В философии той эпохи существовали две основные теории познания. Одна теория утверждала, что к истинному знанию приходят через опыт и рациональные доказательства, другая считала основой знания внеэмпирическое мышление[284]. Вико предложил третий путь — в стремлении к истине довериться воображению, независимой силе сознания, которую он называл fantasia. Поэтические образы в каком-то смысле являются вымыслом, но они рассказывают об истинных вещах. Это не «учения об истине в поэтической оболочке», но и не ложь (как утверждал, к примеру, Платон). Universali fantastici — «универсальные картины созданные воображением» нужно описывать совсем иными понятиями.
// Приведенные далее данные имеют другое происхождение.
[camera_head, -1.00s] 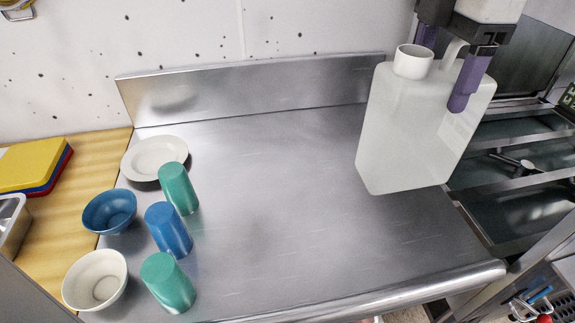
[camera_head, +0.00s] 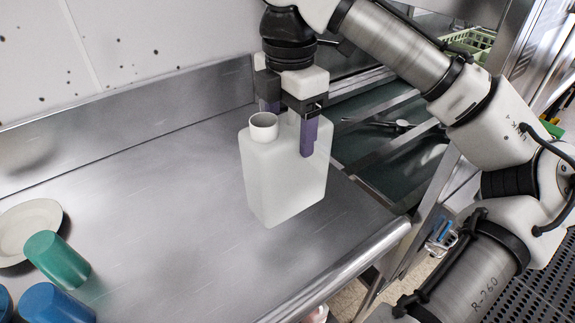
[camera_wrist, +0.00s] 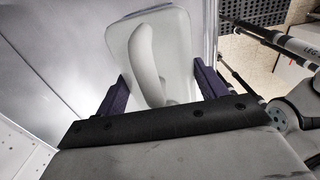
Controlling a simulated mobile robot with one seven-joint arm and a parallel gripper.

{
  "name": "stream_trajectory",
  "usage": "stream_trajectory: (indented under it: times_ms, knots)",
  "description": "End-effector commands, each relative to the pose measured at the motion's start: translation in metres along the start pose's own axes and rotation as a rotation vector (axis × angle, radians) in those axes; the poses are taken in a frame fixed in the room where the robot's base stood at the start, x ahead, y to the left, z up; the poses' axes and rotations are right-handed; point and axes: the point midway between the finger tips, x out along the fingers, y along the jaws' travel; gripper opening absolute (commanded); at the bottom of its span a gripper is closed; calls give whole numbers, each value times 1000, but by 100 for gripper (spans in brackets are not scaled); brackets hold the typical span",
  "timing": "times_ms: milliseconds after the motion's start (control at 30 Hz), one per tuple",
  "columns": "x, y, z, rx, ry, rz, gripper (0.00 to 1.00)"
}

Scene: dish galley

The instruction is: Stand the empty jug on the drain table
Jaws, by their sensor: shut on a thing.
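The jug (camera_head: 280,182) is a translucent white, squarish container with a round open neck. It is upright at the right part of the steel drain table (camera_head: 165,210). My gripper (camera_head: 290,130) is above it, with purple fingers shut on its handle side. In the wrist view the jug (camera_wrist: 178,40) lies between the two fingers (camera_wrist: 155,90), its curved handle facing the camera. Whether the jug's base touches the table or hangs just above it I cannot tell.
A white plate (camera_head: 28,228), a green cup (camera_head: 57,258) and a blue cup (camera_head: 52,303) are at the table's left. A raised backsplash (camera_head: 130,122) runs behind. A dark sink-like recess with bars (camera_head: 385,150) lies to the right. The table's middle is clear.

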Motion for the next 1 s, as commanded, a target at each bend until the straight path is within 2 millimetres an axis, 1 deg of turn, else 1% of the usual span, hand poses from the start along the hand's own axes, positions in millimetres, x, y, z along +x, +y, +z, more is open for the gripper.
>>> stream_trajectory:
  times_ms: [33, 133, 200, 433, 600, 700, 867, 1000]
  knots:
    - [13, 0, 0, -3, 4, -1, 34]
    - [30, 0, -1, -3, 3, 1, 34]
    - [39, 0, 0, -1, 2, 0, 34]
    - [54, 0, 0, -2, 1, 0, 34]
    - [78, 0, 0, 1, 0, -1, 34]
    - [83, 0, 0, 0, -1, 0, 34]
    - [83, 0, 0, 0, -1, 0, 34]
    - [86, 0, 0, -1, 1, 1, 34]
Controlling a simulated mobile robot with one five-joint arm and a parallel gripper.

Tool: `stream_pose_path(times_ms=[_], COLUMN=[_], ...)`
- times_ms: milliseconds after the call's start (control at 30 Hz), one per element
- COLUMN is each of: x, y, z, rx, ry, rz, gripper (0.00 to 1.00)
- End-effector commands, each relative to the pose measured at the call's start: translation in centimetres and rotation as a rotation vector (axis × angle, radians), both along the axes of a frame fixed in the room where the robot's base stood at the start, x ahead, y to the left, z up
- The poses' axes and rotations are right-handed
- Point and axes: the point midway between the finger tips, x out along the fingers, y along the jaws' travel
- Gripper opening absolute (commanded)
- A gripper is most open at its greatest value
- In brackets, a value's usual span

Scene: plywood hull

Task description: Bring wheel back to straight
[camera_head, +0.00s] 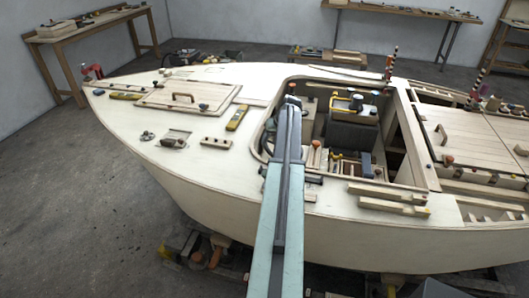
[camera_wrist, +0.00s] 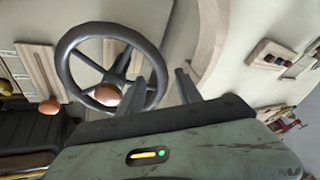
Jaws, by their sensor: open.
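The steering wheel (camera_wrist: 67,62) is a dark grey ring with spokes in the left half of the wrist view. An orange-brown knob (camera_wrist: 107,95) shows at its lower part. In the head view only a dark curve of the wheel (camera_head: 266,135) shows, left of my arm. My gripper (camera_wrist: 160,83) is open. In the wrist view, one finger overlaps the lower right of the wheel and the other is just outside the rim, so the rim appears between them. I cannot tell whether either finger touches it. In the head view my gripper (camera_head: 291,99) is over the cockpit.
The cockpit has wooden walls and a dark seat (camera_head: 350,136). A yellow level (camera_head: 238,118) and a hatch (camera_head: 187,96) are on the foredeck. Wooden strips (camera_head: 390,207) lie on the near side deck.

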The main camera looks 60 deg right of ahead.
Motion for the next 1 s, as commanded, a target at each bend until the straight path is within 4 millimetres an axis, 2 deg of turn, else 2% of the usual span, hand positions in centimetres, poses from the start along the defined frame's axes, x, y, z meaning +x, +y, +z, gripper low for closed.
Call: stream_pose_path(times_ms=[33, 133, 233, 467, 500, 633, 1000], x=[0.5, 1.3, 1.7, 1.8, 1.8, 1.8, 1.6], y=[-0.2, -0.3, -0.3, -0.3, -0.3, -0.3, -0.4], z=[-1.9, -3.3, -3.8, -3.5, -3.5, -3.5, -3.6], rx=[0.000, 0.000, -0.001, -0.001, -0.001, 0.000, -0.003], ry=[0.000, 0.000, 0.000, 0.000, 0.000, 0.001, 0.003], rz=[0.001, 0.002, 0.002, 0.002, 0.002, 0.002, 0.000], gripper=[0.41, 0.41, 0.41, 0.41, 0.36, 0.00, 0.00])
Западная философия всегда относилась скептически к сотворённому художественным воображением, ибо образ — не концепция и не формулировка идеи, а значит, и не обладает собственной философской значимостью. Вико встал на сторону Гомера в защите как от обвинений Платона, так и от метафизического рационализма, и отстаивал истинность знания, которое он называл «sapienza poetica» — поэтическая мудрость. Источник этой мудрости коренится в памяти, которую Гомер знал как богиню Мнемозину. «Память, — писал Вико, — обладает тремя различными аспектами: память как таковая запоминает вещи, воображение изменяет их облик или создаёт подобия, изобретение же создаёт новые вещи, преобразуя их внутренний порядок или отношения между ними. Поэтому древние авторы теогоний называли память матерью муз»[285]. Отголосок представлений Вико прозвучит позднее в формулировке Джеймса Джойса: «Воображение — переделка хранящегося в памяти»[286].
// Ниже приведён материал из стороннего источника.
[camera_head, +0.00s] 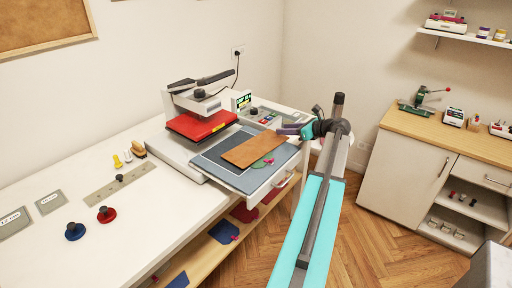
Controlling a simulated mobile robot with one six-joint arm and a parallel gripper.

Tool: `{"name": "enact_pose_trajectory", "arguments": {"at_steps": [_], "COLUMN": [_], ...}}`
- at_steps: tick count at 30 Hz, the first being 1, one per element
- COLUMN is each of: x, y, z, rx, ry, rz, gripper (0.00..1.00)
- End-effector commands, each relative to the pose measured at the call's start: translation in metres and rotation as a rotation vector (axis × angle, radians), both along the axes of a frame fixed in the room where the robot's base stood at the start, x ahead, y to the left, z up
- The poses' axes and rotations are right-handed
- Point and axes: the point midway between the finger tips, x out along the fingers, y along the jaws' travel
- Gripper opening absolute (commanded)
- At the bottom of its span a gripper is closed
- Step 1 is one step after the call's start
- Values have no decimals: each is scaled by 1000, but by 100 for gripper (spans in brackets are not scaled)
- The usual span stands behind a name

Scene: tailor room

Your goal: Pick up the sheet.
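A flat brown rectangular sheet (253,149) lies at a slant on the blue-grey lower plate (243,184) of a heat press on the white table. Part of a small green piece with a pink mark (264,163) shows at the sheet's front right edge. My gripper (284,130), at the end of the turquoise arm, is just right of the sheet's far right corner and points left. It appears apart from the sheet, but its height above the plate is hard to judge. Its fingers are small and seen from the side, so their opening is unclear.
The press's red upper plate (201,124) is raised behind the sheet. Blue (75,231) and red (105,214) knobbed discs and a ruler-like strip (114,185) lie on the table at left. Wooden floor is open at right.

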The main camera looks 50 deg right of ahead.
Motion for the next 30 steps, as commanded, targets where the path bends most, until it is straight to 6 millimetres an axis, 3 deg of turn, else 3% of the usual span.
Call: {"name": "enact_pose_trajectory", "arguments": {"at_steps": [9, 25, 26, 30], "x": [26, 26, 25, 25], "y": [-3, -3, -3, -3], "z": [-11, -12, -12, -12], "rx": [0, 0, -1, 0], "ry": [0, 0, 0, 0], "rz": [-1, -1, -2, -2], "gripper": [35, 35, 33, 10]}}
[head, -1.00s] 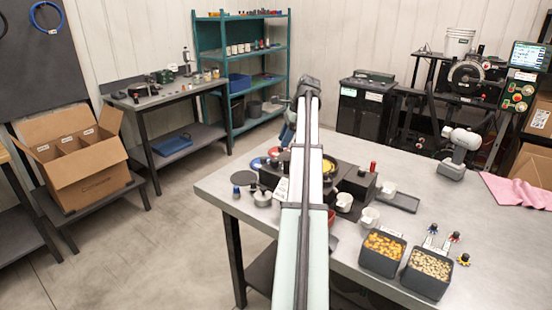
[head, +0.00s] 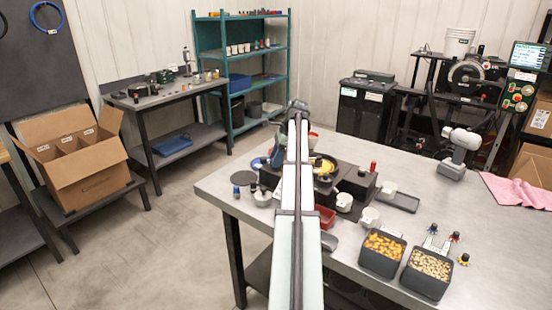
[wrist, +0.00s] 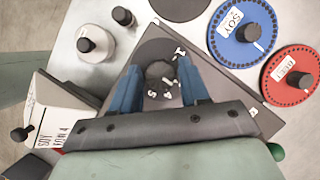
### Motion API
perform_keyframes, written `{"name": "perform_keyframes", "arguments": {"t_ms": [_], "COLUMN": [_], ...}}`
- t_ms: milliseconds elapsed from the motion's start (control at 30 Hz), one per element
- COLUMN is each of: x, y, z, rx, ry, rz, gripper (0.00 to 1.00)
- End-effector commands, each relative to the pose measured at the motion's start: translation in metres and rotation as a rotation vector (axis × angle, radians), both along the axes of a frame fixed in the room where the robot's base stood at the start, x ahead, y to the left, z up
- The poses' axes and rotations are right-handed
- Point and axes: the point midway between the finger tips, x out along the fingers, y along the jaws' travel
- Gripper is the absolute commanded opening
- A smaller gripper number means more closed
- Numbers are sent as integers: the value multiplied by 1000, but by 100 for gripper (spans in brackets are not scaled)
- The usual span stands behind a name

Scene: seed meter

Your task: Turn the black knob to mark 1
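The black knob (wrist: 160,72) shows in the wrist view on a dark plate (wrist: 158,46), with white number marks beside it, the 1 at its upper right. Which mark it points to is too small to tell. My gripper (wrist: 162,68) has its two blue fingers apart, one on each side of the knob, with small gaps visible. Whether they are down at the knob's height I cannot tell. In the head view my arm hides the knob and most of the gripper.
In the wrist view a blue SOY disc (wrist: 242,33) and a red BEET disc (wrist: 290,74) lie to the right. Two seed bins (head: 382,254) stand on the table's front.

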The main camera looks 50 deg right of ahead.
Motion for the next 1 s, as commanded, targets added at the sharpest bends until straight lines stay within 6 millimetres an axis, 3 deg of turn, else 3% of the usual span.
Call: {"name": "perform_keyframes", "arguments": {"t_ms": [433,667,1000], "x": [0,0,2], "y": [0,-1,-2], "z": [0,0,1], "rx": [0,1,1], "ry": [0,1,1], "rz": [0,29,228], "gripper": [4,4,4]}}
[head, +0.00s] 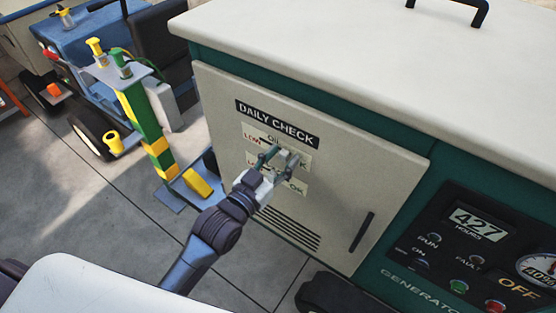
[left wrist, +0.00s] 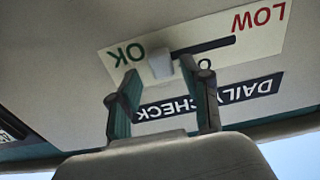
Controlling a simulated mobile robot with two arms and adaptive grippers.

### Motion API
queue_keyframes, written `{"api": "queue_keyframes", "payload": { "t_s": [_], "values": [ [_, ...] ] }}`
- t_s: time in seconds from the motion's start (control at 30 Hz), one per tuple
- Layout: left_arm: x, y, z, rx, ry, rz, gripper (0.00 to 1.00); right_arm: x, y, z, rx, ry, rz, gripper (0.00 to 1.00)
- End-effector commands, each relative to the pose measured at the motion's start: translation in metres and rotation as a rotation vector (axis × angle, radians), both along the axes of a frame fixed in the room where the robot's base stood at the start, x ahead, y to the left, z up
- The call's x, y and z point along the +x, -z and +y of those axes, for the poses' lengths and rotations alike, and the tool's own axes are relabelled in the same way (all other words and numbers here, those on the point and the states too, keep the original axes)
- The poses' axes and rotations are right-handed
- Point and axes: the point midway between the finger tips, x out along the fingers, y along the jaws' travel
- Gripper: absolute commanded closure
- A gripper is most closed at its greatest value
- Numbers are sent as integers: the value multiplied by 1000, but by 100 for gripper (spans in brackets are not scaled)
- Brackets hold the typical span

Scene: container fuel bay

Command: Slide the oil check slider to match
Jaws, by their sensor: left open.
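The oil check slider is a small white knob (left wrist: 160,65) on a dark slot (left wrist: 208,46) in a cream label under the DAILY CHECK sign (head: 277,124). In the left wrist view, where the lettering is upside down, the knob is at the slot's OK end, away from LOW. My left gripper (head: 279,158) is at the label in the head view and covers part of it. Its fingers stand open on either side of the knob in the left wrist view; the right-hand finger looks closer to it. I cannot tell whether either touches. My right gripper is not in view.
A second label (head: 297,187) is just below, partly hidden by my gripper. The panel door has a dark handle (head: 361,231) and vent slots (head: 290,228). A generator panel (head: 476,250) reading 427 hours is at right. A green-yellow post (head: 147,130) and blue vehicle stand left.

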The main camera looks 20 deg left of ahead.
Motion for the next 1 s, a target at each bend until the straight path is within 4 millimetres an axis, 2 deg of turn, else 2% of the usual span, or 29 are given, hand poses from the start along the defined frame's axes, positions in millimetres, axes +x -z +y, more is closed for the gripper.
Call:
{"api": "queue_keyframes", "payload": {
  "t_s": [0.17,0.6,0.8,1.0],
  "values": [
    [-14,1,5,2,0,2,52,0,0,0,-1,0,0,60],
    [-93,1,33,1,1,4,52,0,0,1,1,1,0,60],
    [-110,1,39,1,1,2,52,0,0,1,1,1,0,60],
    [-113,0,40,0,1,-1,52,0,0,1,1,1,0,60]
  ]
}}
Во второй песне «Илиады», когда Гомер собирается перечислять по именам греческих воинов, прибывших осаждать Трою, он вдруг прерывает повествование и обращается к Музам. Это обращение можно отчасти интерпретировать как литературный приём, в средние века названный excusatio propia infirmitatis — «оправдание собственных слабых мест», отчасти как способ убедить в правдивости рассказа, указывая на более авторитетный источник: «Это не мои слова, но того, кто стоит много выше меня, и поэтому они должны быть истиной».

Ныне поведайте, музы, живущие в сенях Олимпа:

Вы, божества, — вездесущи и знаете всё в поднебесной:

Мы ничего не знаем, молву единую слышим:

Вы мне поведайте, кто и вожди и владыки данаев;

Всех же бойцов рядовых не могу ни назвать, ни исчислить,

Если бы десять имел языков я и десять гортаней,

Если бы имел неслабеющий голос и медные перси:

Разве, небесные музы, Кронида великого дщери,

Вы бы напомнили всех, приходивших под Трою ахеян[287].

Поэт обретает знание только благодаря музам: они — дети памяти, поэтому могут поведать ту истину, что запечатлена в памяти. Из дочерей Мнемозины Гомер особенно почтителен к музе Урании, которую он называет музой предсказания и познания добра и зла (впоследствии Уранию также называли покровительницей астрономии). Из этой концепции Вико развил идею, что поэтическая мудрость принадлежит не одному поэту, но всем людям, и что «Гомер не есть автор своих работ в обычном смысле слова, они созданы сознанием всего греческого народа»[288]. Для Вико Гомер был не личностью, но «идеей»[289].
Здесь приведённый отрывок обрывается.